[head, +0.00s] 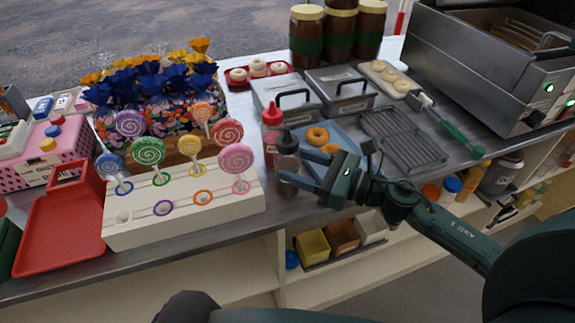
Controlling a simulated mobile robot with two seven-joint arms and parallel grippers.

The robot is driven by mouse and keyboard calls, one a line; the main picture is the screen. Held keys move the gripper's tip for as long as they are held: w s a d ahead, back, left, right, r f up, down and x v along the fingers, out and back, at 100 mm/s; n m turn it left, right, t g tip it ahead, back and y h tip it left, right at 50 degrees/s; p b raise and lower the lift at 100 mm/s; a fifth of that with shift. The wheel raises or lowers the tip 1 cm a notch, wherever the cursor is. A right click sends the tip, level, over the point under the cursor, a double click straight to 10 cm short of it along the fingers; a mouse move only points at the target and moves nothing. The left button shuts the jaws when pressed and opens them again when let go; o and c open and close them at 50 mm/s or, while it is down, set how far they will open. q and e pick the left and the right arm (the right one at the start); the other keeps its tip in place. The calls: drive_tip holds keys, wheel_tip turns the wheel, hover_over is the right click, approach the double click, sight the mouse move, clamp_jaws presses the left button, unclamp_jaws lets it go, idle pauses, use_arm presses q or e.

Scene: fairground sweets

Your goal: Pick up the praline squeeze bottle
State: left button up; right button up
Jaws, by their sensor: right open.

------

**THE TASK**.
Exclude the pictures, and transcribe all of the material exactly.

**EXERCISE OUTPUT**.
[head, +0.00s] 
Controlling a simulated mobile robot with two seven-joint arms and parallel grippers.

The robot is driven by mouse and keyboard calls, one a line; the main picture is the screen. Held keys move the gripper's tip for as long as they are held: w s a d ahead, back, left, right, r f up, down and x v along the fingers, out and back, at 100 mm/s; n m turn it left, right, t g tip it ahead, back and y h tip it left, right at 50 degrees/s; p b raise and lower the lift at 100 mm/s; a fifth of that with shift. The wheel raises or lowers the tip 1 cm a notch, wherever the cursor is. A right click sends the tip, level, over the point under the cursor, a double click straight to 10 cm short of it along the fingers; a mouse move only points at the target and moves nothing. The left button shuts the jaws when pressed and opens them again when let go; o and c open and close them at 50 mm/s or, while it is down, set how far they will open. q and e pick the left and the right arm (the right one at the start); the other keeps its tip in place. The calls: drive_tip holds keys, wheel_tip turns the wheel, hover_over is the right click, approach the double click, sight the mouse move, clamp_jaws presses the left button, unclamp_jaws lets it go, idle pauses, use_arm presses q or e.

Scene: fairground sweets

Your goal: Pick up the praline squeeze bottle
State: left button up; right button up
Jaws, by their sensor: right open.

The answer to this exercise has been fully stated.